The law should be fair, so the law and its spirit is respected and thus people will than be law abiding.
As you say that tenant should be thrown out in three days. Its how long will it take to go to the Courts that is the problem. If the court takes 18 months and than the tenant is thrown in 3 days. This wont do. Whilst in the mean time the tenants have walked away with your furniture, kitchen sink and radiators etc.
Further it sadens me to say that where the tenant knows that the landlord is foreign( As they feel they are all mega rich ) they feel its their devine right to cuase as much financial loss as they can inflict.
- January 30, 2007 at 10:24 am #68659
In my experience there are plenty of “professional” non-paying tenants who pay the rent only the first two months and then just occupy it. After suing them successfully, 12-18 months, they move to another property and do the same thing again.
Having to wait for 12-18 months for a deshaucio legal procedure is absurd. The tenant should be ejected from the dwelling after 3 days of failure to pay the rent. The laws should be hardened. This change would really help the rental spanish market. In any case I dislike the government telling me what I have to do with my empty property.

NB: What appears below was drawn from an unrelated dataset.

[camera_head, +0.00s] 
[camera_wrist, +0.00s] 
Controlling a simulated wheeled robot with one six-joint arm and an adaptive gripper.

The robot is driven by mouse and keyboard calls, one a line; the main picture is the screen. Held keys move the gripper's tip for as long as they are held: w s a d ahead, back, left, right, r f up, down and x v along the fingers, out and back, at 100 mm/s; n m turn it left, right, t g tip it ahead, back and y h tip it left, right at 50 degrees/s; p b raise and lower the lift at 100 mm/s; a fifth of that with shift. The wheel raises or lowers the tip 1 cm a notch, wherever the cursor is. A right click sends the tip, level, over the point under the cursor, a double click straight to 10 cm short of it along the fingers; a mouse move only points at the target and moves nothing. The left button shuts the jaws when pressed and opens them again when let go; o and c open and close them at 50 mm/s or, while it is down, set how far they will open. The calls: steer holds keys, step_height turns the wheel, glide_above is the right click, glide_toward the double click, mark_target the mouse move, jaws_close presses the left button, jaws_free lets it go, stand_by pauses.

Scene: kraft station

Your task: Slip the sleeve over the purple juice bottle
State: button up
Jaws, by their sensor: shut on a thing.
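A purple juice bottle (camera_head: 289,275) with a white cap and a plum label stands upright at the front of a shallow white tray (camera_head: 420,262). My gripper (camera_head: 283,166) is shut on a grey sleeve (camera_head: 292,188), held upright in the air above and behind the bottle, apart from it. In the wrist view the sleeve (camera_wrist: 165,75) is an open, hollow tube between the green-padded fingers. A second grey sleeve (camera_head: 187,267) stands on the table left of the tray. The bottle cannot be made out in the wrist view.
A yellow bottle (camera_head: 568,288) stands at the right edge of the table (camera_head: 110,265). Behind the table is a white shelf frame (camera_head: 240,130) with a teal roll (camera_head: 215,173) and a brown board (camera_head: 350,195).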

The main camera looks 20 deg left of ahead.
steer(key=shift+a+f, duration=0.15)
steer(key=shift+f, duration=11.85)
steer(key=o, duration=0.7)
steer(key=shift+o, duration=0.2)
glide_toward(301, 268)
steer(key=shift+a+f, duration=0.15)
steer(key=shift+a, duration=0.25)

- January 30, 2007 at 4:47 pm #68662
As I said many times. We have to start from enforcement of the law first. Passing hard/soft law and placing it in the library is not going to do.
Remember justice delayed is justice denied.
I am sorry a society cannot work properly if there is no law & order.
(Even though I have an Anarchist streak in me )
Frankly. Spain needs to have a very serious, honest and non political look at itself to find answers to where it finds itself and where it is going in the future before other emerging countries take over.
Spain has had a very good opportunity by joining EU and benefited greatly from it. However it has quickly being wasted.
I for one will kiss Spain good bye. Even though I am passionate about the country and its people. Loyalty cannot be taken for granted.